## begin Dataset excerpt
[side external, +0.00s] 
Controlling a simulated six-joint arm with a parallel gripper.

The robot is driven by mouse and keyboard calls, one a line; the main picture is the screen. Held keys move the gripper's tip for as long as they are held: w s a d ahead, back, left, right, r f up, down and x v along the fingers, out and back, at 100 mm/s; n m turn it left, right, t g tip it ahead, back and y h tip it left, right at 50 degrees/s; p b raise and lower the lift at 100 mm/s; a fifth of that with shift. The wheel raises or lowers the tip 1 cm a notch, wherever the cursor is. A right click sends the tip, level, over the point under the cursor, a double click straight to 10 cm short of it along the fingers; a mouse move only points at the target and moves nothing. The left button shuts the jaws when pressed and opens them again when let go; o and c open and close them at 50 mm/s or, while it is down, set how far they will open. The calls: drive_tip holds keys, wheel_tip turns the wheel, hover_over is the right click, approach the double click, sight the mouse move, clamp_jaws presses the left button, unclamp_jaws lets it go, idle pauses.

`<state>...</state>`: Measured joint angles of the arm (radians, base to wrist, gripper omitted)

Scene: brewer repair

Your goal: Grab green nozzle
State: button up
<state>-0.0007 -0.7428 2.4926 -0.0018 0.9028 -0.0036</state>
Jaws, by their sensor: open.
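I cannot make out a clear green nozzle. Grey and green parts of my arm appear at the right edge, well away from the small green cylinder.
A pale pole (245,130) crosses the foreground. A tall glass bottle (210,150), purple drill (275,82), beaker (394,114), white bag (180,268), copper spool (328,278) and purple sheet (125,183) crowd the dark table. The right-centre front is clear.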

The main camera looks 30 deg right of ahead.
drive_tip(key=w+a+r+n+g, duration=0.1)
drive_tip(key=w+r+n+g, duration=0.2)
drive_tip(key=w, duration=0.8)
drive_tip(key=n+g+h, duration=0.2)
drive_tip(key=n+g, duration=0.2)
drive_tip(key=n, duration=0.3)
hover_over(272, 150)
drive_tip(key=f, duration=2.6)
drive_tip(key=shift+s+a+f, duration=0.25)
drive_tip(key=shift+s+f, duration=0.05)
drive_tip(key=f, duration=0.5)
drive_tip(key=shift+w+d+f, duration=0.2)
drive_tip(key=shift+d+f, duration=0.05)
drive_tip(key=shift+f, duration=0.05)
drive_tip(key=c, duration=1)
## end Dataset excerpt
Give back, exactly as written, the lines from the one with "State: button up" to the last line.

State: button up
<state>-0.0007 -0.7428 2.4926 -0.0018 0.9028 -0.0036</state>
Jaws, by their sensor: open.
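I cannot make out a clear green nozzle. Grey and green parts of my arm appear at the right edge, well away from the small green cylinder.
A pale pole (245,130) crosses the foreground. A tall glass bottle (210,150), purple drill (275,82), beaker (394,114), white bag (180,268), copper spool (328,278) and purple sheet (125,183) crowd the dark table. The right-centre front is clear.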

The main camera looks 30 deg right of ahead.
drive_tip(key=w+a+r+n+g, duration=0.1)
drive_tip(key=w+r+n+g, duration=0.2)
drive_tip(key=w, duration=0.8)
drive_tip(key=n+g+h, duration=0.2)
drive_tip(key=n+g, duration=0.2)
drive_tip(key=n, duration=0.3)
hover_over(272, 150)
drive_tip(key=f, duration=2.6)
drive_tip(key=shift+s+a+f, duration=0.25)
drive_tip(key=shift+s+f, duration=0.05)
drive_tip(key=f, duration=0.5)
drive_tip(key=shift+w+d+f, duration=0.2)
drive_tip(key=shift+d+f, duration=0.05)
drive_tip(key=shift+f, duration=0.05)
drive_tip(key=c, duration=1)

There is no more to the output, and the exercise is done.